An analysis on ion transport process in electrodialysis desalination

• A parabolic set of Nernst–Planck equations is proposed for electrodialysis.
• All governing equations are combined into ordinary differential equations.
• One can easily estimate salt concentration of the concentrate and its flow rate in an electrodialysis stack.
• The present analysis agrees well with available experimental data.
• The model can be used to estimate limiting current density in an electrodialysis stack.

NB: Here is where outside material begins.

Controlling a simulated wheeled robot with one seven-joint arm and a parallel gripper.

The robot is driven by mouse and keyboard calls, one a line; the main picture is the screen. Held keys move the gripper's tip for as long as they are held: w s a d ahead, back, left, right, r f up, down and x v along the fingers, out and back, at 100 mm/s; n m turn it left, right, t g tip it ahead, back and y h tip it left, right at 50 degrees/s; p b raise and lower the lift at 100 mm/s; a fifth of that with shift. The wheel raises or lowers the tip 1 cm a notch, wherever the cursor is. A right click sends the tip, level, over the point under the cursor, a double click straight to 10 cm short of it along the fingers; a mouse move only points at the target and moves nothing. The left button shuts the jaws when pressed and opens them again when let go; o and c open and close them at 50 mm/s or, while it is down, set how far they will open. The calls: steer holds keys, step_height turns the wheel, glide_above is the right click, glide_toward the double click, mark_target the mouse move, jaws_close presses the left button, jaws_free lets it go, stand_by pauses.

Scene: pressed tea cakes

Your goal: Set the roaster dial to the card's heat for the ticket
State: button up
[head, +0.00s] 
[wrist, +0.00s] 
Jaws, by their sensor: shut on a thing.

An analysis based on the Nernst–Planck equation has been carried out on the transport process of salt ions in the ion-exchange membrane electrodialysis technology. The individual transport equations for both diluate phase and concentrate phase are considered to investigate the conservation of mass and salt ions driven by convection, molecular diffusion and electrophoresis. For the first time, the ion transport flow across the membranes driven by the osmotic pressure has been accounted for the overflow type of electrodialysis with the concentrate compartments sealed at the bottom end. The equations are integrated across the desalination channel and the concentrate reservoir to form one dimensional set of the transport equations with respect to the bulk velocities and concentrations of the diluate and concentrate phases. Subsequently, the equations are solved by the Runge–Kutta–Gill method, and the results are found to agree well with available experimental data. An analytic expression has been obtained for estimating a limiting current density.